While the Transformers film series got off on the right track with 2007’s top-notch blockbuster, Transformers, the series has been all downhill since. Transformers: Revenge of the Fallen might actually be the worst film of all-time while Transformers: Dark of the Moon displays some actual effort but is brought down by an atrocious script and characters that are downright annoying by the end of it. Transformers: Age of Extinction continues this trend. While the fourth film in the series actually displays some character work for the first time since the first outing and displays some cleverness in the early going, it can’t overcome its overindulgent runtime.

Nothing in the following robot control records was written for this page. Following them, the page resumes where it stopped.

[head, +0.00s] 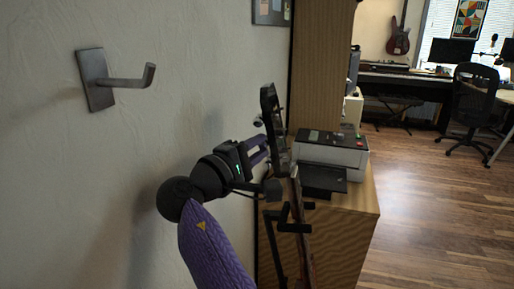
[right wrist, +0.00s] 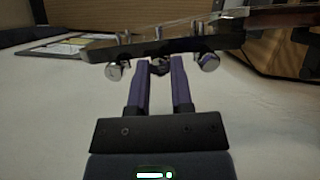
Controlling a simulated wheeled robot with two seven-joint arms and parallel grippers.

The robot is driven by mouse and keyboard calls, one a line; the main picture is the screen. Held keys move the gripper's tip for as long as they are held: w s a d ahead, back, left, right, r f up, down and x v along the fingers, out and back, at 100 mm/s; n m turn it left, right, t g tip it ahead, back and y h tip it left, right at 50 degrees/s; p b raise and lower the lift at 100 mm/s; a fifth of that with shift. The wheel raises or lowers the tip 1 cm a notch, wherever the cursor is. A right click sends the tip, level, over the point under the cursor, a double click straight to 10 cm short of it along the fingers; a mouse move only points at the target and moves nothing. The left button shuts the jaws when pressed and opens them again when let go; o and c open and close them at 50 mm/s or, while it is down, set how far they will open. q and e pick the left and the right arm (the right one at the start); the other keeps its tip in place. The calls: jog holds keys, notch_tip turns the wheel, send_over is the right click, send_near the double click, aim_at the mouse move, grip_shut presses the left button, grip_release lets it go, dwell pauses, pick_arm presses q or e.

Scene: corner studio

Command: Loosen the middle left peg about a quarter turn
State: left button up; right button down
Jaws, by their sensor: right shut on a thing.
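A dark instrument headstock (head: 272,118) stands upright beside the wall, with its neck running down behind a black stand (head: 295,215). My right gripper (head: 262,146) reaches it from the left. In the right wrist view the headstock (right wrist: 160,46) lies across the top, with a silver peg (right wrist: 115,70) on the left and another peg (right wrist: 207,61) on the right. My right gripper (right wrist: 160,72) is shut on the middle peg (right wrist: 159,67) between them, which its purple fingers partly cover. My left gripper is in neither view.
A wall hook (head: 95,80) sticks out of the wall at the upper left. A wooden cabinet (head: 350,230) with a printer (head: 333,150) stands close behind the headstock. A desk chair (head: 473,100) is far right. The wooden floor (head: 430,210) is open on the right.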

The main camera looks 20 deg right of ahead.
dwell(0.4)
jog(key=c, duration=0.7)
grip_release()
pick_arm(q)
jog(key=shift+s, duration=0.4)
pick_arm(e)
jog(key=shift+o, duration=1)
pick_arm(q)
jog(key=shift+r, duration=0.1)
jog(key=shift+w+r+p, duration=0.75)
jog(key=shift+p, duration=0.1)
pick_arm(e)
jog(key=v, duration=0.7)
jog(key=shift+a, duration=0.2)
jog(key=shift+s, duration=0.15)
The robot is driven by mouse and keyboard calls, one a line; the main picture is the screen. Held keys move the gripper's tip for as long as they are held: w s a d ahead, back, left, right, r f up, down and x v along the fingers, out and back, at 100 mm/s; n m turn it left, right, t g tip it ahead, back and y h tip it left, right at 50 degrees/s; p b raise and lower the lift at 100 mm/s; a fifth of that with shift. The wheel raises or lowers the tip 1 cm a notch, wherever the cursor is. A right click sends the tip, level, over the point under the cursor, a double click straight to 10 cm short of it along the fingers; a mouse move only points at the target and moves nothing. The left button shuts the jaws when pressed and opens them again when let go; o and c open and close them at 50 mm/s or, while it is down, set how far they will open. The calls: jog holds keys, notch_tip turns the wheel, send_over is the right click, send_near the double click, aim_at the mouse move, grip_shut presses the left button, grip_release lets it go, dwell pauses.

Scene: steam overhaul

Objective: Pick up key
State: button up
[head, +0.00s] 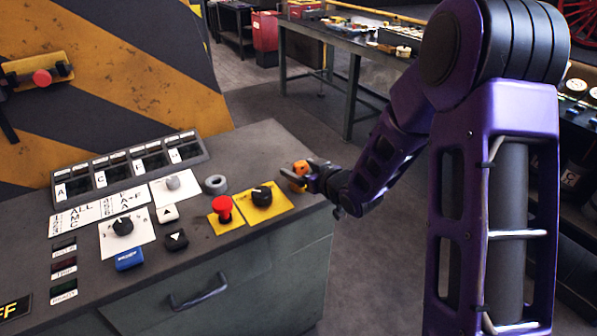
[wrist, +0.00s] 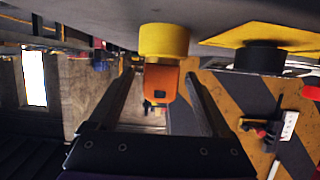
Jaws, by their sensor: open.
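The key is an orange block-like piece (wrist: 161,83) with a small dark hole, standing out from a round yellow base (wrist: 164,41) in the wrist view. In the head view the orange key (head: 300,168) shows small at the right end of the grey console top. My gripper (wrist: 160,73) is open, with one finger on each side of the key and a visible gap to each. In the head view my gripper (head: 294,178) reaches in from the right at the console's edge and partly hides the key and its base.
The console top (head: 262,150) carries a black knob on a yellow plate (head: 261,194), a red button (head: 222,208) and a grey ring (head: 215,184) left of the key. A striped panel (head: 120,70) rises behind. Open floor lies right of the console; a workbench (head: 345,40) stands farther back.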

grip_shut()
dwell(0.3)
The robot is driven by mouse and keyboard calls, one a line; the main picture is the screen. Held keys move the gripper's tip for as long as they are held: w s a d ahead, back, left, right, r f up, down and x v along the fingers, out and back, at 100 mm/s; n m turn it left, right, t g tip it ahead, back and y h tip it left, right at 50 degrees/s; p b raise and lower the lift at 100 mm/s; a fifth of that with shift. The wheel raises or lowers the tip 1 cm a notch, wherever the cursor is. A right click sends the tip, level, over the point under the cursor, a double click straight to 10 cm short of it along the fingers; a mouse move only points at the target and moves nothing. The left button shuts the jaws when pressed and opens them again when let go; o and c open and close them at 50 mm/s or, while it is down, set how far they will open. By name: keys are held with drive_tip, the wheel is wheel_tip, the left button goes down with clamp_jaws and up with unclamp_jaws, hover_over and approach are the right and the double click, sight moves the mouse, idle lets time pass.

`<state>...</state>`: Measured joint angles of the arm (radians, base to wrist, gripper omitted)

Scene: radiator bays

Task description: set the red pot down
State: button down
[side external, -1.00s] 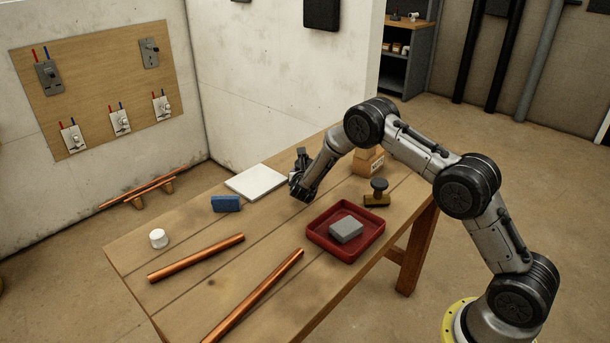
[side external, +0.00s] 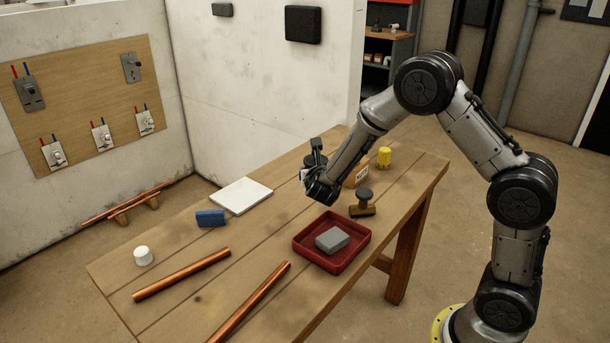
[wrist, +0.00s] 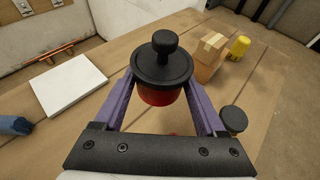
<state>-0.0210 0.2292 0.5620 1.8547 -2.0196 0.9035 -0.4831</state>
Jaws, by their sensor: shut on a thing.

Transformers: Age of Extinction picks up years after the Battle of Chicago. The Autobots are being hunted down by a human task force and Optimus Prime (Peter Cullen once again lending his voice) is in hiding, seriously injured. Fortunately for Optimus he comes across down-on-his-luck inventor Cade Yeager (Mark Wahlberg). Cade helps repair Optimus and ends up in the crossfire of the Autobots, Decepticons and a mysterious transformer who has knowledge of Optimus’ maker. Michael Bay continues on as director while Ehren Kruger is the solo screenwriter.

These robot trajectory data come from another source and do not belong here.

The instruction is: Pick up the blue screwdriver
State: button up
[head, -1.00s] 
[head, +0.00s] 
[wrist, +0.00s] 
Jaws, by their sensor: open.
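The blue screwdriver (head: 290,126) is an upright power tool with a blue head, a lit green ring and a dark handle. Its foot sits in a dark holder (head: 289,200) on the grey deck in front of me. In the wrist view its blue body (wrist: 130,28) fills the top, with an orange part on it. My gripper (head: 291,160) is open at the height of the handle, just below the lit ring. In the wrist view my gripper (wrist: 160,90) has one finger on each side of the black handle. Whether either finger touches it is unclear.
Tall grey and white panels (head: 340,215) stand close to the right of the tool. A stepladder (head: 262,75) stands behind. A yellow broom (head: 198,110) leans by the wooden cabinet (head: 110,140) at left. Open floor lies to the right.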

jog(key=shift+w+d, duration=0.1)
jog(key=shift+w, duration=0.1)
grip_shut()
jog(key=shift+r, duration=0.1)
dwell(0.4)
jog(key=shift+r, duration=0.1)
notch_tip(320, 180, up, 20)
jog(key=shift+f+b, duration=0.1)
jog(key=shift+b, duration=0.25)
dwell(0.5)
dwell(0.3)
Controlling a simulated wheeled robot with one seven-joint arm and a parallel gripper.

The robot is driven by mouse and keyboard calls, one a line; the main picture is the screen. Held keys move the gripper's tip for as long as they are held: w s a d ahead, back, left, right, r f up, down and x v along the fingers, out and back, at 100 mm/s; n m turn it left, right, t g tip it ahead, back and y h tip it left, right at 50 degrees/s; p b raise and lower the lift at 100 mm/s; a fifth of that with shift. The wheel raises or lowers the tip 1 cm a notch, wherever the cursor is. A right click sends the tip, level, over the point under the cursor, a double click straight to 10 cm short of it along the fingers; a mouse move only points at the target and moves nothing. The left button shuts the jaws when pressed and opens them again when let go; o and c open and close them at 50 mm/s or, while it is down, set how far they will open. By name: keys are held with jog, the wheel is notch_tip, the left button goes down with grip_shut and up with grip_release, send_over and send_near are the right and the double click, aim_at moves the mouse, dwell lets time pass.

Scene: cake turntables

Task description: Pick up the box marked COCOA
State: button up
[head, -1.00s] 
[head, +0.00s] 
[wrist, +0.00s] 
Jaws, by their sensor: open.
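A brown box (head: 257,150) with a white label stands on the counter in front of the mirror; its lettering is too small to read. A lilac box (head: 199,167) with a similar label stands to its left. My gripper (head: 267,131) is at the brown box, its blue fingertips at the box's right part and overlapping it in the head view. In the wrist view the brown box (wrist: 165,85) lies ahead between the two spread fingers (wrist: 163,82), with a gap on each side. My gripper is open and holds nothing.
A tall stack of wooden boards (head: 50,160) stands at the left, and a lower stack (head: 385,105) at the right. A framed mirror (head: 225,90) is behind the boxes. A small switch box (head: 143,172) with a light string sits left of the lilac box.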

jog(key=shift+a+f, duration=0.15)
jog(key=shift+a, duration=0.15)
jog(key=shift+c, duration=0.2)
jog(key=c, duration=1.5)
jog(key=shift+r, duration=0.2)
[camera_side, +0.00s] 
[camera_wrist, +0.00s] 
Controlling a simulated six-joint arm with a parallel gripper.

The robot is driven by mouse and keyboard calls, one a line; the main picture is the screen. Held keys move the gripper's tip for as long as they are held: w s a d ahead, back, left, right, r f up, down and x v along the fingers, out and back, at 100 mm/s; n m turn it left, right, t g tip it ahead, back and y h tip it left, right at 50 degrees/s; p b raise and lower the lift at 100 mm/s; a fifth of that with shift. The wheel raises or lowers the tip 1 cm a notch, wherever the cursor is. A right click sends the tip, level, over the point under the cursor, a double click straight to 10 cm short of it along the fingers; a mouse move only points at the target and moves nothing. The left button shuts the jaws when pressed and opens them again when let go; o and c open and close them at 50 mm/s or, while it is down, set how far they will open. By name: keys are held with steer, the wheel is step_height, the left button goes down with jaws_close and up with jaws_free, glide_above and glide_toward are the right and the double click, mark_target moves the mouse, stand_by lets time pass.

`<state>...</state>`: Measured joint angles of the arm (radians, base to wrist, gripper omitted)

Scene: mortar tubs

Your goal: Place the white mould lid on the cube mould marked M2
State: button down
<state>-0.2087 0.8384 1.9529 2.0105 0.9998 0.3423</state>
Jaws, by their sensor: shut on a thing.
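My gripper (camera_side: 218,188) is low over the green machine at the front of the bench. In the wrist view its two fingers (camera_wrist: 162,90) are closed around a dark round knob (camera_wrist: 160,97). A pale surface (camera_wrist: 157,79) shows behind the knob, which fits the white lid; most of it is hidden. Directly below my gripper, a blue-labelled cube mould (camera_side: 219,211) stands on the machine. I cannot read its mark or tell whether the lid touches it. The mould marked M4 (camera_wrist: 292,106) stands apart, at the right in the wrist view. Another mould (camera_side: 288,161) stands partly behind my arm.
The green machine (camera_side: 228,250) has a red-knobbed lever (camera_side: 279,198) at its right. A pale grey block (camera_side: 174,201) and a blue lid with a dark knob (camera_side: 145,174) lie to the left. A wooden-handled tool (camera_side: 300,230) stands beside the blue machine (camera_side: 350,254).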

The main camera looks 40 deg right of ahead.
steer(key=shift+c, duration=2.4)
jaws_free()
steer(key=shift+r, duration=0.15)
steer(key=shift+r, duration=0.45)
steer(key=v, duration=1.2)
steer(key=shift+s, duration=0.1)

For a good hour it seems like Age of Extinction has found the magic that only the first entry in the series has truly been able to harness. Mark Wahlberg is perfectly cast as his immature charm seems so natural for this series. He kills it with the outrageous one-liners that he gets in this film too. Additionally, T.J. Miller does great work as the comedic sidekick, which has always been something the series has struggled with. Another problem that this series has always struggled with, interesting villains, is also solved with Mark Ryan’s mysterious Lockdown. For a tiny moment it even seems like this film has higher ambitions with its meta commentary.

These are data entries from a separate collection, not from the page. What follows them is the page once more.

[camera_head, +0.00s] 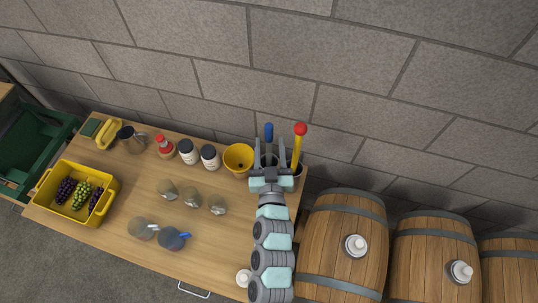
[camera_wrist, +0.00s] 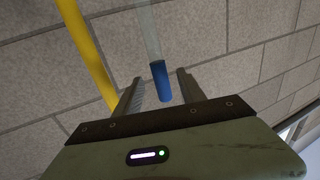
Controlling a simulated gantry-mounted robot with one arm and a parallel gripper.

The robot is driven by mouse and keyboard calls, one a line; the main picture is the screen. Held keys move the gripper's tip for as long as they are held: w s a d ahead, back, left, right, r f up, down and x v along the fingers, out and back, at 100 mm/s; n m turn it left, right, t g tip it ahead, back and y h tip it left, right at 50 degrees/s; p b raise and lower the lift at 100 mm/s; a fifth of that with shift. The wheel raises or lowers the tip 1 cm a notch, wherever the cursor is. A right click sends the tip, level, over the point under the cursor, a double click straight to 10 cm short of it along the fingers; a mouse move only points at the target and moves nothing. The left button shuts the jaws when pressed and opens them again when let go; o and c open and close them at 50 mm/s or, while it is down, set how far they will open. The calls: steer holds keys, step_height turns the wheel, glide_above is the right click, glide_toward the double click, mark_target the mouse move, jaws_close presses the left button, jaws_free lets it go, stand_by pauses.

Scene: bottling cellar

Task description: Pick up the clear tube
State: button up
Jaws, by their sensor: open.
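The clear tube (camera_wrist: 150,35) has a blue end (camera_wrist: 160,80). In the wrist view it comes down from the top edge, and its blue end appears between the two fingers of my gripper (camera_wrist: 160,76). Gaps show on both sides, so the fingers are open and not closed on it. In the head view the blue end (camera_head: 268,131) sticks up at the back right of the table, just beyond my gripper (camera_head: 271,152). My gripper hides most of the tube there.
A yellow tube with a red top (camera_head: 299,137) stands close on the right, in a dark holder partly hidden by my gripper. A yellow funnel (camera_head: 239,157) is close on the left. Glasses (camera_head: 191,197) stand mid-table. Barrels (camera_head: 345,230) stand right of the table (camera_head: 115,205); a wall rises behind.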

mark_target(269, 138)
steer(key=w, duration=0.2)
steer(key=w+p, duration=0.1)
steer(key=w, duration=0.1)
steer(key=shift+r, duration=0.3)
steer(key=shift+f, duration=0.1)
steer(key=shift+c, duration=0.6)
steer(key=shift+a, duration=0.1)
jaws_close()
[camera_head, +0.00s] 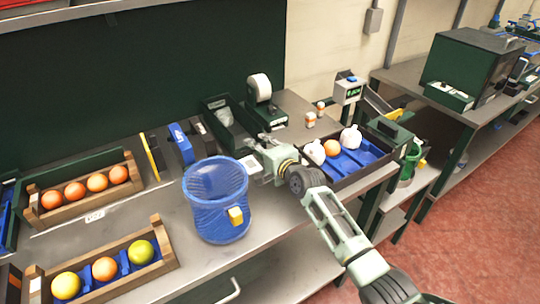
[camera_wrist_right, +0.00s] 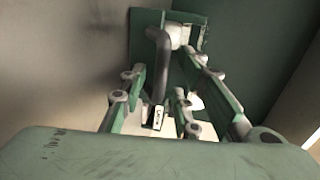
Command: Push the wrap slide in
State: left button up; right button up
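My right gripper (camera_head: 258,162) reaches in over the workbench behind the blue basket. In the right wrist view its two fingers (camera_wrist_right: 165,75) stand apart, with a black curved handle (camera_wrist_right: 160,65) between them. The handle carries a small white label and runs toward a green block (camera_wrist_right: 150,22). A pale part shows beside the handle's top. I cannot tell whether the fingers touch the handle. A dark green open holder (camera_head: 228,122) and a dispenser with a white roll (camera_head: 260,90) stand just beyond the gripper. I cannot tell which part is the wrap slide. My left gripper is out of view.
A blue mesh basket (camera_head: 216,205) with a yellow tag stands left of my right arm. Wooden crates of oranges (camera_head: 84,212) fill the left side. A blue-lined tray (camera_head: 345,178) holds an orange and white wrapped items on the right. A green wall (camera_head: 140,75) closes the back.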

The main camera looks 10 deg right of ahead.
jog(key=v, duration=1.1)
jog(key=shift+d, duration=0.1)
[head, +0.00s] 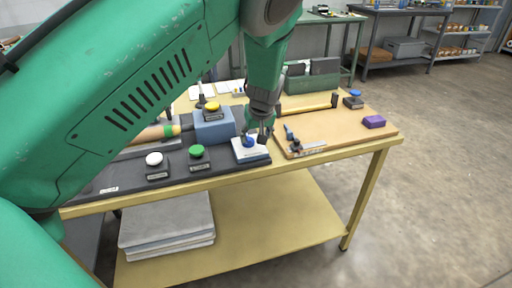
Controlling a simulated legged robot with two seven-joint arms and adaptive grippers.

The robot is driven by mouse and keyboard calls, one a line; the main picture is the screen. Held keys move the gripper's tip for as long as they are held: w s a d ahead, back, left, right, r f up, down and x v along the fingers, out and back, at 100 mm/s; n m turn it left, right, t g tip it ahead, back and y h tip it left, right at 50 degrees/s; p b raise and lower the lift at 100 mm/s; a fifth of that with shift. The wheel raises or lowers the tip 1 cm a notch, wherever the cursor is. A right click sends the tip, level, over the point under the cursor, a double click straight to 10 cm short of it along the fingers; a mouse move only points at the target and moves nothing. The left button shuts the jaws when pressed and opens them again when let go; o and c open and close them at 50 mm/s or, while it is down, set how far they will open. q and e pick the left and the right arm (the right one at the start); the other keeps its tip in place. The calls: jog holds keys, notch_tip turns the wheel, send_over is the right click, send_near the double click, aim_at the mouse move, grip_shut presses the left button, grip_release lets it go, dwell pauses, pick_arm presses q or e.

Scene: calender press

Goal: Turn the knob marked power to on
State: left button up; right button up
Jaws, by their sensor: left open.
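A round blue knob (249,141) sits on a small white-topped block (252,152) at the front right of the dark press base. Any power or on marking is too small to read. My left gripper (261,132) hangs down from the large green arm, open. Its fingertips are right at the knob, just behind and to its right in the picture; I cannot tell whether they touch it. My right gripper is not in view.
White (154,159), green (196,151) and yellow (212,107) buttons stand left of the knob. A wooden board (340,128) with a clamp-like tool (294,142) and purple block (374,121) lies right. My arm hides the table's left part.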

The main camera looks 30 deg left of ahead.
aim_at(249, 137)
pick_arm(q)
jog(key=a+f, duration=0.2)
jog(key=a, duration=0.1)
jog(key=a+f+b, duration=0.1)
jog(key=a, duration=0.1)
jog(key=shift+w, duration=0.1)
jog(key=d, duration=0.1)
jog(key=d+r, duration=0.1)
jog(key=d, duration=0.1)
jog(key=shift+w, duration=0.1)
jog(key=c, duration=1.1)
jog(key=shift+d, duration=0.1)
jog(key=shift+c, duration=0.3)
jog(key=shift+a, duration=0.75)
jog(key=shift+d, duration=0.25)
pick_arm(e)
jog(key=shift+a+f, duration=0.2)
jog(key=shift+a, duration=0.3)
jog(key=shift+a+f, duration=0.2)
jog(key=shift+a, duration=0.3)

Unfortunately, this all goes to waste in what seems like a second and third act that are just non-stop, head-banging action. While Mark Wahlberg and Stanley Tucci (replacing T.J. Miller as the film’s source of comedy in the later stages) try their best, they just can’t overcome unmemorable action scenes that take up all of the room that could have possibly been saved for actual story. Even the meta commentary completely disappears, which ultimately makes Michael Bay seem tone deaf to what movie he is actually making.